Subject Re: [Firebird-Architect] Blob Compress -- Some Numbers
Author Jim Starkey
Lester Caine wrote:

>The bottom line is we would like to be in control! How many of those
>msword and pdf files can you actually do a search on IN the blob? I
>would expect to have to build a text version of them that can can use (
>which is what *I* am doing now ;) ) and THAT blob will benefit from
>compression SOMEWHERE in the system? Of cause someone more clever than
>me would probably have a solution on searching the originals ?
>
>
Things in "documents" were predominantly two types of things: Word
documents that were content source saved for future reference (i.e.

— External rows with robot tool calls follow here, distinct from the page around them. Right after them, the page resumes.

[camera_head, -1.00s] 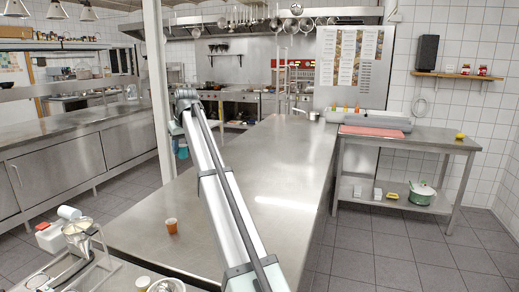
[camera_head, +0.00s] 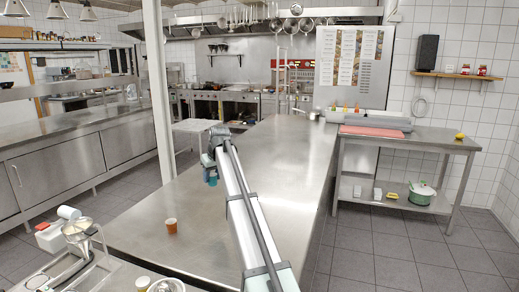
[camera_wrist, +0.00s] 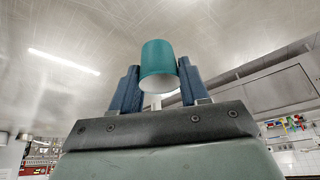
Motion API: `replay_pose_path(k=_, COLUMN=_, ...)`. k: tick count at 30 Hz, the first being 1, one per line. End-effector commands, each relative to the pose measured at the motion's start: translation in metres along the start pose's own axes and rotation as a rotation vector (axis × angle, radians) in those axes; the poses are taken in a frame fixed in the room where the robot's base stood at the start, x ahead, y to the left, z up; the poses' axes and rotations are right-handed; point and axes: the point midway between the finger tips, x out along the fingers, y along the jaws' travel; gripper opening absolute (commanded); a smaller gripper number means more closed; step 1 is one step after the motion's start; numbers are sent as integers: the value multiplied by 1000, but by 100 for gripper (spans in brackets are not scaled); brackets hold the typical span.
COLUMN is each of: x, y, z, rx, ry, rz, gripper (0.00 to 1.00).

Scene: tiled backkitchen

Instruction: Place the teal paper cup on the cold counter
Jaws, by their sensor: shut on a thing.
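My gripper (camera_head: 209,164) is shut on the teal paper cup (camera_wrist: 157,60). In the wrist view the cup sits between the two blue fingers (camera_wrist: 158,85), its pale rim facing the palm side of the picture. In the head view the cup (camera_head: 212,179) is small and partly hidden below my gripper, in front of the long steel counter near its left edge. The long steel counter (camera_head: 270,165) fills the middle. Another steel counter with cabinet doors (camera_head: 60,150) runs along the left. The frames do not label either as the cold one.
An orange cup (camera_head: 171,226) stands on the long counter's near left part. A white post (camera_head: 157,90) rises left of my gripper. A side table (camera_head: 400,138) with a red board (camera_head: 372,131) is at right. Much of the long counter's top is bare.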

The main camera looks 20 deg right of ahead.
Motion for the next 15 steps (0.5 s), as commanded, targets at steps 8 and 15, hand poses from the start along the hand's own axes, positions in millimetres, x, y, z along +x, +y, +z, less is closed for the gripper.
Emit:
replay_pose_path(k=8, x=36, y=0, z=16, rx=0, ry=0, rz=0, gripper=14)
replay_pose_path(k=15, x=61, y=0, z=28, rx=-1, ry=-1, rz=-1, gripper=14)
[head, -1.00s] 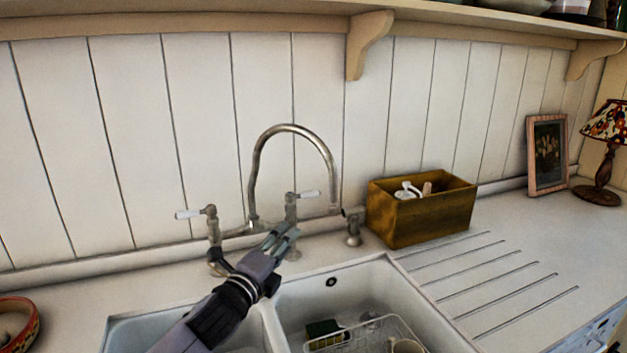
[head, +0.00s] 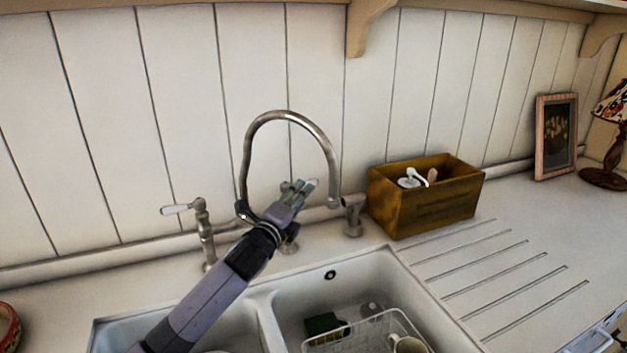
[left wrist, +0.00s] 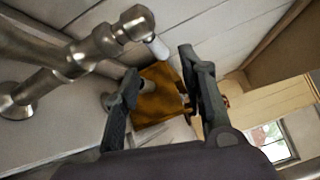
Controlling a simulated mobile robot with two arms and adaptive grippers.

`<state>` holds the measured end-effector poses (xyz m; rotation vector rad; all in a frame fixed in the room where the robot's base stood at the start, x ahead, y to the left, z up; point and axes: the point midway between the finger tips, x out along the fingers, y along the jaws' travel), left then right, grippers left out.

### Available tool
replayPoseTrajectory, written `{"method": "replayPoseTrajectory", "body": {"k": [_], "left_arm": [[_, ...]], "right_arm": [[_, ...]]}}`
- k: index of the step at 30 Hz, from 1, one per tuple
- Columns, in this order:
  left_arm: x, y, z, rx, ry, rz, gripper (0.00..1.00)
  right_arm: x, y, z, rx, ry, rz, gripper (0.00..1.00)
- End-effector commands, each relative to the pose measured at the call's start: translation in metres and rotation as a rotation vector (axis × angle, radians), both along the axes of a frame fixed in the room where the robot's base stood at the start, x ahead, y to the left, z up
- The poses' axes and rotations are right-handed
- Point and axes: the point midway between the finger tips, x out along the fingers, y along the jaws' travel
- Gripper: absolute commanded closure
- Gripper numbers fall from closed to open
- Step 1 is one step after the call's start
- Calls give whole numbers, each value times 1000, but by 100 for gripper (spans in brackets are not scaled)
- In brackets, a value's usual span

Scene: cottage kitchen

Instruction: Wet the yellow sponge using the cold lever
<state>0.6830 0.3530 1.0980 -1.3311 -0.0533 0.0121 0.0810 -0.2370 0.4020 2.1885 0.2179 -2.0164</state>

download) and attachments. The Word documents are translated to HTML on
entry and never referenced unless an author wants the original source
back. There are lots of other blobs that contain HTML, but they didn't
get measure. If they had, the results probably would have been quite
different, but still misleading -- HTML compresses quite nicely, thank
you, but also relatively small compared with the Word document, so few,
if any, page reads for multi-page blobs are going to be avoided. I'm
inclined to think that small ASCII / utf-8 blob compression buys little
but overhead.

PDFs are next to unsearchable. The context is contained in postscript
commands compressed with LZW. To make PDFs searchable, I put on my
laser printer emulation hat, to a scatter gather of text from the page,
turned the sucker into straight text, and index that. Searching them on
the fly is worse that trying to figure out what a politician said given
a script of his speech.